68th Cannes Film Festival full of surprises, and some sex

PUBLISHED : Wednesday, 27 May, 2015, 6:31am
UPDATED : Saturday, 30 May, 2015, 10:57pm

Each year Cannes serves up plenty of surprises - both on and off screen. The first day of the 68th edition of the world's most famous film festival saw Salma Hayek eating the boiled heart of a sea monster in Matteo Garrone's visually rich triptych of twisted fairy stories, Tale of Tales.

By the third day, Colin Farrell - during my interview with him - was so distracted by a stray hair on my eyebrow that he decided to pluck it. Call it too much sun or too much rosé wine, but Cannes does strange things to people. His penchant for random grooming aside, Farrell gave one of the competition's better performances - a masterclass in deadpan delivery in The Lobster, which saw its Greek writer-director Yorgos Lanthimos claim the Jury Prize. One of several English-language efforts in the competition by European directors, it's an off-kilter, near-future parable, where singletons are sent to a hotel to find a mate or be turned into an animal.

Right up the street, then, of jury heads Joel and Ethan Coen - except the siblings had a bigger surprise to come, with the prestigious Palme d'Or going to Jacques Audiard's Dheepan, a gripping tale of a Sri Lankan Tamil Tiger fighter who arrives in Paris to become the caretaker of a hellish apartment block in a working class suburb.

Asian cinema was well represented.
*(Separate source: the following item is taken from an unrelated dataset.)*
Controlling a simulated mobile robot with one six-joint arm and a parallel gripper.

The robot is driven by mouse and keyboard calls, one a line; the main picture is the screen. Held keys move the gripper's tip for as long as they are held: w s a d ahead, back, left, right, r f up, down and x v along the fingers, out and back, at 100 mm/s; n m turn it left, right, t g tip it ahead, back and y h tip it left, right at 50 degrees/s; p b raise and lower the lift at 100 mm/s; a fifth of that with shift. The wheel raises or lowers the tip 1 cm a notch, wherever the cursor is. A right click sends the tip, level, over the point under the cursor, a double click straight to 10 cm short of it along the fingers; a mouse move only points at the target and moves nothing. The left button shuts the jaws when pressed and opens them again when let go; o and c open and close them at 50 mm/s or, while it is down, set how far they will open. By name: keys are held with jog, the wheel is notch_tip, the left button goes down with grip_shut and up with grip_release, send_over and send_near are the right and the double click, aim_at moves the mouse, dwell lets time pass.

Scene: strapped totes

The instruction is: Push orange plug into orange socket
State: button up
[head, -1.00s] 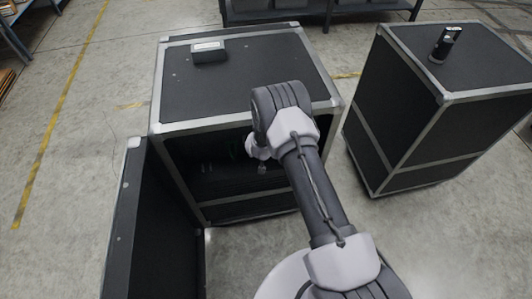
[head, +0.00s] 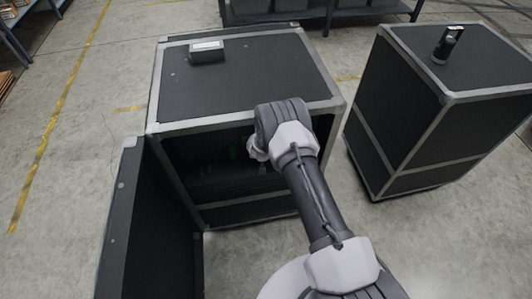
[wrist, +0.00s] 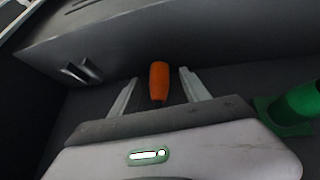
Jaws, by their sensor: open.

Jia Zhangke's latest, Mountains May Depart, proved a rather disjointed tale of fathers, mothers and sons spanning a quarter-century (despite rousing use of the Pet Shop Boys' anthem Go West to bookend the film); it once again reunited him on screen with his wife, Zhao Tao. Much better was Hou Hsiao-hsien's The Assassin, an exquisite martial arts movie, set in the Tang dynasty and starring Shu Qi as the titular killer, that rightly took the best director award.
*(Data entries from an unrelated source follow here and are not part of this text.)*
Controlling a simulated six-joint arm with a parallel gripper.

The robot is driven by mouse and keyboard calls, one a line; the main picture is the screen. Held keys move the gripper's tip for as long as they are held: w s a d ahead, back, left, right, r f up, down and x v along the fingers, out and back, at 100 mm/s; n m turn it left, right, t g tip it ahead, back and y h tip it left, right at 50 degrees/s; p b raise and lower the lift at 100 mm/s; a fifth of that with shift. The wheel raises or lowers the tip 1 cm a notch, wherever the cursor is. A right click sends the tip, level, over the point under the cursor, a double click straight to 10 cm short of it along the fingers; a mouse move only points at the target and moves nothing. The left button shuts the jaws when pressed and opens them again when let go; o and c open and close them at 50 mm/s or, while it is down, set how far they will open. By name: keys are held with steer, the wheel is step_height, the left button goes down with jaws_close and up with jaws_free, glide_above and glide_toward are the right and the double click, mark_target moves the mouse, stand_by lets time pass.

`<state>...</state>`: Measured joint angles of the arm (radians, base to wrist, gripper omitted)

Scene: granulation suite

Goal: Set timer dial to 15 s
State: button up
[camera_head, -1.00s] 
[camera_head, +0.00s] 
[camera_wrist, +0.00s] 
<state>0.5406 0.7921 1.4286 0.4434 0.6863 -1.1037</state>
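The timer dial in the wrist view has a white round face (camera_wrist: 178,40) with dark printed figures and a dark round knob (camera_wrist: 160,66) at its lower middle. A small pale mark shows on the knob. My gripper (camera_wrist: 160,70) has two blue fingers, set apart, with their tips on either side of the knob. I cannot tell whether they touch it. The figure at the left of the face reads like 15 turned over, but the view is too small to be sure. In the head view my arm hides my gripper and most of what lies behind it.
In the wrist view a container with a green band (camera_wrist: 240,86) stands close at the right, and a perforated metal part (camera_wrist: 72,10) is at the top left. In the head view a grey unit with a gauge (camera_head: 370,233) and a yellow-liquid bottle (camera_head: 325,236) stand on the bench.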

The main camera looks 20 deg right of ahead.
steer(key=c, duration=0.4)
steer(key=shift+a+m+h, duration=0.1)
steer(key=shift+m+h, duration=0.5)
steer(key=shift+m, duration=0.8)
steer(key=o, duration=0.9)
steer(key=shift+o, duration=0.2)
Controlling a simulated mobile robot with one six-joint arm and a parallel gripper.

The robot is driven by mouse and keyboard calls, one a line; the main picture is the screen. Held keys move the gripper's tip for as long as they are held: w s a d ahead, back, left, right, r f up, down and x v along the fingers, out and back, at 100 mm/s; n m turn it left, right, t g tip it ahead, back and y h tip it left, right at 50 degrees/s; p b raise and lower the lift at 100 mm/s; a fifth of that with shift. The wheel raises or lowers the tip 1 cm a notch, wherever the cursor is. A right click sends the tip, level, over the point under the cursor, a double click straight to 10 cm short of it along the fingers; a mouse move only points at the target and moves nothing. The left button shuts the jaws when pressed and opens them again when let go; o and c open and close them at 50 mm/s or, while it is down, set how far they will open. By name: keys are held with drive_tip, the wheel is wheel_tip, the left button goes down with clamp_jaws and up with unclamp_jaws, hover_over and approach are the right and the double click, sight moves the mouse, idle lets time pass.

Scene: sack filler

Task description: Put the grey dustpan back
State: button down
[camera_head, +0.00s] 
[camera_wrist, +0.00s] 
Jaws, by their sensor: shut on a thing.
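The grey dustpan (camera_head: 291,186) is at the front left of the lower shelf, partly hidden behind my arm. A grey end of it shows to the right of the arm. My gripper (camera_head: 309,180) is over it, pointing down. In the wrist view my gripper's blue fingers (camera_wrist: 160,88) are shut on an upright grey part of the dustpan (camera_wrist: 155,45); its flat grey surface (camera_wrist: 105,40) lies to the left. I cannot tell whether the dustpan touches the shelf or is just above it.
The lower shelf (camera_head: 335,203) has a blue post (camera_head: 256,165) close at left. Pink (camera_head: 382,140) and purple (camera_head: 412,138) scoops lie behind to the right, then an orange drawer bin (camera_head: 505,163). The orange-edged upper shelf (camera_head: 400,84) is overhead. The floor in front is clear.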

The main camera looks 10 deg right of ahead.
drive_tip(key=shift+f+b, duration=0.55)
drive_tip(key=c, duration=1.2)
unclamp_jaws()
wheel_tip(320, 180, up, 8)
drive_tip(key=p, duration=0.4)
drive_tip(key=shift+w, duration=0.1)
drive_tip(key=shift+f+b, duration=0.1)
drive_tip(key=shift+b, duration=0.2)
The Taiwanese star's appearance for the premiere was her second at Cannes; earlier she joined fellow cast members including Huang Bo and Chen Kun for a press conference about forthcoming Chinese fantasy saga The Ghouls, based on popular online novels by Zhang Muye. Director Wuershan unveiled three minutes of exclusive footage, enough to say that this Tomb Raider-meets- The Mummy supernatural adventure looks tremendous fun.

With this being Cannes' Year of the Women, the jury did well to award Rooney Mara a share of the best actress prize for her role in Todd Haynes' impeccably crafted lesbian drama Carol, co-starring Cate Blanchett. Mara's half-share aside, the acting honours all went to French screen stars: Emmanuelle Bercot was named joint best actress for her part in Maïwenn's relationship drama Mon Roi, while best actor Vincent Lindon was at his understated best as a soul-sapped security guard in The Measure of a Man.
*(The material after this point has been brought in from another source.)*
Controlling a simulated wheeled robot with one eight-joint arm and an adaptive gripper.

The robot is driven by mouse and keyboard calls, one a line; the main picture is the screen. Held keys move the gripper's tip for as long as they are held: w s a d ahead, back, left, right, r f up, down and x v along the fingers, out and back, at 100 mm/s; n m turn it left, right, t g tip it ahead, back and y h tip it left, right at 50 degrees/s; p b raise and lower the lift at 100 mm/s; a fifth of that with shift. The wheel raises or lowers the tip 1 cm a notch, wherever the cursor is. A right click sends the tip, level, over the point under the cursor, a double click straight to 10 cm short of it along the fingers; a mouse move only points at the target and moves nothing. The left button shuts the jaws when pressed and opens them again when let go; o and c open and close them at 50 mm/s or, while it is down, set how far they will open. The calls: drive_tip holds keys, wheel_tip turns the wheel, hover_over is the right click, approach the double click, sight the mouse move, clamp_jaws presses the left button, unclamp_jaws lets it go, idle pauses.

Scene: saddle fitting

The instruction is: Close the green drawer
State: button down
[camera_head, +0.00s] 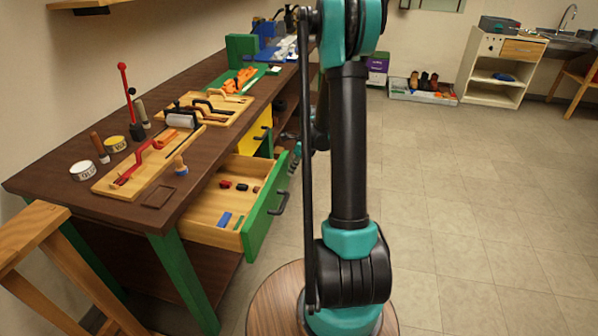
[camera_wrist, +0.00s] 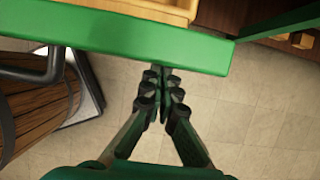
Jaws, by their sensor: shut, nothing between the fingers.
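The green drawer (camera_head: 268,205) is pulled out from the workbench, with its wooden inside and a black handle (camera_head: 280,203) showing in the head view. Blue, red and dark small pieces lie in it. In the wrist view the drawer's green front (camera_wrist: 130,42) crosses the top, with the dark handle (camera_wrist: 52,68) at the left. My gripper (camera_wrist: 160,95) is shut and empty, its fingertips close to the lower edge of the green front. I cannot tell whether they touch it. In the head view my arm hides most of the gripper area.
The workbench (camera_head: 215,85) carries wooden boards with red and black clamps, tins and a green-and-blue vise. A yellow drawer (camera_head: 252,139) sits beyond the green one. A wooden stool (camera_head: 35,235) stands at front left. The tiled floor (camera_head: 470,220) at right is clear.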

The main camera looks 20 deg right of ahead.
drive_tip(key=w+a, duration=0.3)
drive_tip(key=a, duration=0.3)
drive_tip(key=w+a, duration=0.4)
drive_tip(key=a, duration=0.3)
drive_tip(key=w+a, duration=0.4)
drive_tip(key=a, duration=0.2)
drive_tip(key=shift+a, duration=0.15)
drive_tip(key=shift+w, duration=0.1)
Away from the main competition, there was plenty to feast on. A personal highlight was Jeremy Saulnier's Green Room. Appearing in the Director's Fortnight, where his 2012 debut Blue Ruin also played, it's a visceral thriller about a punk band who arrive at an isolated dive bar to find themselves in a life-and-death siege when they come to blows with a group of skinhead neo-nazis. Starring X-Men's Patrick Stewart, who is utterly menacing as the pragmatic owner of the bar, it's like a graffiti-strewn Straw Dogs: dank, dirty and dangerous.

Then there was Amy, British director Asif Kapadia's methodical documentary about late singer Amy Winehouse. Kapadia applied the same forensic techniques that he used in Senna, his much-loved motor racing documentary, in piecing together a moving portrait of the Back to Black singer, who died of alcohol poisoning in 2011 at the age of 27.

While the Croisette was decorated as usual with advertisements for forthcoming blockbusters - Terminator Genisys, The Peanuts Movie and the final part of The Hunger Games were all making their presence felt - Hollywood didn't dominate, if you exclude out-of-competition screenings for Mad Max: Fury Road and Pixar's inventive new animated title Inside Out, both of which saw jaded critics whooping with glee in the festival's giant Palais.

Rather, Cannes proved it was a place for experimentation - of the sexual sort, if you're Gaspar Noé, who came with his 3D hardcore tale Love. This was expected to be one of the more controversial inclusions in the festival. In the end, it was surprisingly tame - despite the threesomes, orgies and transsexual encounters. How times have changed.